The second scandalwas related to another British giant, British Home Stores (BHS).The company collapsed with a £1.3-billion debt and £570-million pension deficit. As a result, more than 11,000 jobs were placed at risk. In addition, more than 20,000 pensioners were also exposed to the company’s failure. This collapse was the result of a series of bookkeeping robberies by the top management that were cleared by the company’s auditor, PwC. As a result, PwC was fined a whopping £6.5 million in addition to a separate fine of £500,000 to the individual auditor, Steve Denison.
Unfortunately, these are not the only scandals, and the UK is not alone in its reservations about the trustworthiness of the B4. The following discussion will use the debate within the UK to represent global business qualms—repeating the issues for each country would be redundant because of the similarities of the issues. As such, the reactions of UK authorities can also be taken to be the similar potential responses of other governments all over the world.
The proposed theory
Such claims have only sharpened the knives of the Competition and Markets Authority (CMA), the regulator for the UK services industry, which has proposed breaking up the B4 on the basis of a number of justifications. The CMA has not been alone in its formal criticism. The Business, Energy and Industrial Strategy Committee has proposed the softer measures of market caps for the giants. Some other soft measures could see the B4 publishing their financial documentsto assure the public as well as the regulator that non-audit functions are not subsidizing audit functions. Government representatives essentially believe that the market has become an oligopoly, in which conflicts of interest and market power are compromising the quality of the information received by investors and managers. Their recommendations can be compared to that of an anti-trust body. These actions are justified on a number of arguments that are discussed below.

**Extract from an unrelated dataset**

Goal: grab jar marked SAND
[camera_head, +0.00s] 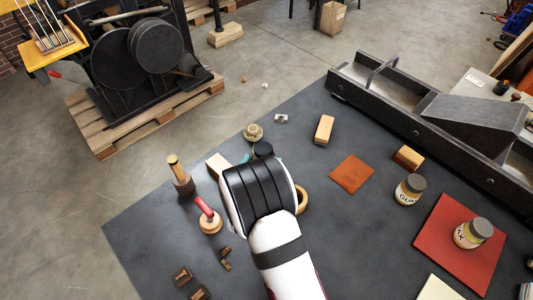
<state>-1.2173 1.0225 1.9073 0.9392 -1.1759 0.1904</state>
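No jar label reading SAND can be read in the head view. A dark round top (262,149) shows just beyond my wrist; I cannot tell whether it is a jar lid. My gripper's black and white wrist end (260,188) is over the middle-left of the dark table and hides what lies under it. Its fingertips are hidden, so neither their opening nor any hold shows. A jar marked GUM (409,190) stands to the right, grey-lidded. A similar jar, its label ending in AX (472,233), stands on a red mat (448,257).
A wooden-handled tool (181,178), a red-handled stamp (209,220) and a pale block (217,164) stand left of my wrist. A ring (301,199) is close on its right. A long dark press bed (430,126) borders the back right. Table around the orange sheet (351,174) is mostly clear.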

The first argumentis that the B4 have conflicts of interestwhen they are allowed to keep both audit and non-audit businesses under the same body. According to these allegations, the audit services are used as a gateway to enter the market for other services. Non-audit services provide the majority of the B4’s income. The image below summarizes the distribution of income from audit and non-audit services.
Such a conflict of interest can be removed if the audit and non-audit departments of the businesses are separated and operate as individual bodies. They can still share some resources, such as information technology (IT).
The second argument for the breakup of the big four relates to increasing competition in the industry. The following image shows the market share of the big four as compared to the next five industries for the years 2013-17.
The above image clearly shows that the B4 have consistently maintained their dominance in the industry. Such dominant power can lead to possibilities of collusion and monopsony. Collusion could see the companies in a possible price-fixing scenario, while monopsony could lead to sub-optimal wages for the workers employed by the B4. A breakup would reduce the probability of such welfare-damaging agreements.
The third argumentrests on specializationin terms of work culture. An audit work culture approaches the customer with an eye of suspicion, while a non-audit culture has to approach the customer with an attitude of service and empathy. Therefore, it is argued that separating the two types of teams would make it easier for both of these businesses to perform their desired functions. Although these arguments sound convincing, they have to be weighed against the possible repercussions of breaking up the B4.
Potential shrapnel from a forced breakup of the big four
There is a reason why the B4 are given the respect and market share that they hold. That is because their size gives them some unique advantages that will be reduced if the B4 are forcefully broken.
First, the breakup will reduce the economies of scale in services that are sine quanon to providing high-quality services. According to Deloitte, being a single firm allows it to employ more than 2,000 tax specialists, which permits a big firm to deliver specialized services. Employing the same 2,000 specialists can become burdensome if it is forced to break up its operations.
Second, it might compromise the quality of auditing services. This is because the experience gained in servicing one firm is often transferrable to the servicing of another company. Therefore, it stands to reason that reducing the variety of customers will have an adverse effect on the quality of services given to all of the other customers. One can liken it to network effects for customers.
Third, such a move does not prepare the audit as well as non-audit industries for the future of the services sector. The future will see a lot of functions being taken over by artificial intelligence (AI). AI has to be trained on datasets, and the bigger the dataset, the better the AI. Breaking up the B4 would reduce these datasets. This automation would also weaken the work-culture argument for the breakup of the B4, since humans are expected to specialize in empathy-dependent jobs.
All in all, the breakup of the B4 might sound like an attractive option in a vindictive environment. However, careful analysis, done with cooler minds, reveals that the costs of such a move might outstrip the benefits. On the other hand, it would be foolish to consider that there isn’t an elephant in the room. The B4 have repeatedly failed the trust of the public as well as that of the government, and transparency could be a good step on the long road towards recovering that trust.